[Entries from a robot dataset]
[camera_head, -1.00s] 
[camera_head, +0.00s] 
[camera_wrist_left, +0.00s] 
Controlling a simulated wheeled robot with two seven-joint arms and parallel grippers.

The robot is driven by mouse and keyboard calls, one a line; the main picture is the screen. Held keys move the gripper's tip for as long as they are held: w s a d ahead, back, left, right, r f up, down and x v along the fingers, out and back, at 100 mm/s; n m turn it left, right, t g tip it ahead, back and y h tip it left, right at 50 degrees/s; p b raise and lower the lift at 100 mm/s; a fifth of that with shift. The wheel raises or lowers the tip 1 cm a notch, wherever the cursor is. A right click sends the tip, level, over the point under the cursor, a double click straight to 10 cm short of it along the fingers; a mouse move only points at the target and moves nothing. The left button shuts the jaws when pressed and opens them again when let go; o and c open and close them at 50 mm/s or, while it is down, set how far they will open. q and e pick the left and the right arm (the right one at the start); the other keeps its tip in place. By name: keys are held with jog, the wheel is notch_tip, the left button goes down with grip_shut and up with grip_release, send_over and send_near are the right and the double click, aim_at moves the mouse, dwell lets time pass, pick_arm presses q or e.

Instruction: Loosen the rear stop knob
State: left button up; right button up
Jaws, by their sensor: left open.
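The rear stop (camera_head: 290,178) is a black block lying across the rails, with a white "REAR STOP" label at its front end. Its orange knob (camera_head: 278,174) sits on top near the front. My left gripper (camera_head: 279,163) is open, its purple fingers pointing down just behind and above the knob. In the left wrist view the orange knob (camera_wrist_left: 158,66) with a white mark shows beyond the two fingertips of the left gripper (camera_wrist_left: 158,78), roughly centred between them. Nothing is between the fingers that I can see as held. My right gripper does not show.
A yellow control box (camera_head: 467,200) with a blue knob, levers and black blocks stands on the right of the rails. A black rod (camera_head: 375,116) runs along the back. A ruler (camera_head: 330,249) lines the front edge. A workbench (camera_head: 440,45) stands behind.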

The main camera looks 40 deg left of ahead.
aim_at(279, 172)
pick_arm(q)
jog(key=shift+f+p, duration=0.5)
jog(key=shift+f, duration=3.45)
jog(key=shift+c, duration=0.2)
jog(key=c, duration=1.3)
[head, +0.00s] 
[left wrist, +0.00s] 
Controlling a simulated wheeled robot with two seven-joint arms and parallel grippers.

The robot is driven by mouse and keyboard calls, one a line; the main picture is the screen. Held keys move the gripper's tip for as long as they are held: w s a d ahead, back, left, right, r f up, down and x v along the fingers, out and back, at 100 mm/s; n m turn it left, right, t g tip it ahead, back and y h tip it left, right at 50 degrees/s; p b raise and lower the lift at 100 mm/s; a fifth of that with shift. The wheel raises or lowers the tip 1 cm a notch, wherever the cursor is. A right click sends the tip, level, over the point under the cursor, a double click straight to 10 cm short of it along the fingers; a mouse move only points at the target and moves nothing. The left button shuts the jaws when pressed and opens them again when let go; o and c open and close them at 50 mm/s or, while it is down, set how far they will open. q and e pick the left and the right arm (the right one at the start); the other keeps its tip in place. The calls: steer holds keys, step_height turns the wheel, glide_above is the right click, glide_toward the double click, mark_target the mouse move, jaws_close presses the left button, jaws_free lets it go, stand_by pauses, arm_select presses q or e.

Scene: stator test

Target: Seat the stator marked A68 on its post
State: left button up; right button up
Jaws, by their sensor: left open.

● REQUIRED WORK: Reproduce all of the entries word for word.

● RESPONSE FOR THIS EXERCISE:
[camera_head, -1.00s] 
[camera_head, +0.00s] 
[camera_wrist_left, +0.00s] 
Controlling a simulated wheeled robot with two seven-joint arms and parallel grippers.

The robot is driven by mouse and keyboard calls, one a line; the main picture is the screen. Held keys move the gripper's tip for as long as they are held: w s a d ahead, back, left, right, r f up, down and x v along the fingers, out and back, at 100 mm/s; n m turn it left, right, t g tip it ahead, back and y h tip it left, right at 50 degrees/s; p b raise and lower the lift at 100 mm/s; a fifth of that with shift. The wheel raises or lowers the tip 1 cm a notch, wherever the cursor is. A right click sends the tip, level, over the point under the cursor, a double click straight to 10 cm short of it along the fingers; a mouse move only points at the target and moves nothing. The left button shuts the jaws when pressed and opens them again when let go; o and c open and close them at 50 mm/s or, while it is down, set how far they will open. q and e pick the left and the right arm (the right one at the start); the other keeps its tip in place. By name: keys are held with jog, the wheel is notch_tip, the left button goes down with grip_shut and up with grip_release, send_over and send_near are the right and the double click, aim_at moves the mouse, dwell lets time pass, pick_arm presses q or e.

Instruction: Loosen the rear stop knob
State: left button up; right button up
Jaws, by their sensor: left open.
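The rear stop (camera_head: 290,178) is a black block lying across the rails, with a white "REAR STOP" label at its front end. Its orange knob (camera_head: 278,174) sits on top near the front. My left gripper (camera_head: 279,163) is open, its purple fingers pointing down just behind and above the knob. In the left wrist view the orange knob (camera_wrist_left: 158,66) with a white mark shows beyond the two fingertips of the left gripper (camera_wrist_left: 158,78), roughly centred between them. Nothing is between the fingers that I can see as held. My right gripper does not show.
A yellow control box (camera_head: 467,200) with a blue knob, levers and black blocks stands on the right of the rails. A black rod (camera_head: 375,116) runs along the back. A ruler (camera_head: 330,249) lines the front edge. A workbench (camera_head: 440,45) stands behind.

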The main camera looks 40 deg left of ahead.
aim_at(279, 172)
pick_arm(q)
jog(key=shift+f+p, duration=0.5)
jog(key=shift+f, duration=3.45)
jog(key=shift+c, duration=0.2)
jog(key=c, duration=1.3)
[head, +0.00s] 
[left wrist, +0.00s] 
Controlling a simulated wheeled robot with two seven-joint arms and parallel grippers.

The robot is driven by mouse and keyboard calls, one a line; the main picture is the screen. Held keys move the gripper's tip for as long as they are held: w s a d ahead, back, left, right, r f up, down and x v along the fingers, out and back, at 100 mm/s; n m turn it left, right, t g tip it ahead, back and y h tip it left, right at 50 degrees/s; p b raise and lower the lift at 100 mm/s; a fifth of that with shift. The wheel raises or lowers the tip 1 cm a notch, wherever the cursor is. A right click sends the tip, level, over the point under the cursor, a double click straight to 10 cm short of it along the fingers; a mouse move only points at the target and moves nothing. The left button shuts the jaws when pressed and opens them again when let go; o and c open and close them at 50 mm/s or, while it is down, set how far they will open. q and e pick the left and the right arm (the right one at the start); the other keeps its tip in place. The calls: steer holds keys, step_height turns the wheel, glide_above is the right click, glide_toward the double click, mark_target the mouse move, jaws_close presses the left button, jaws_free lets it go, stand_by pauses, arm_select presses q or e.

Scene: stator test

Target: Seat the stator marked A68 on its post
State: left button up; right button up
Jaws, by their sensor: left open.

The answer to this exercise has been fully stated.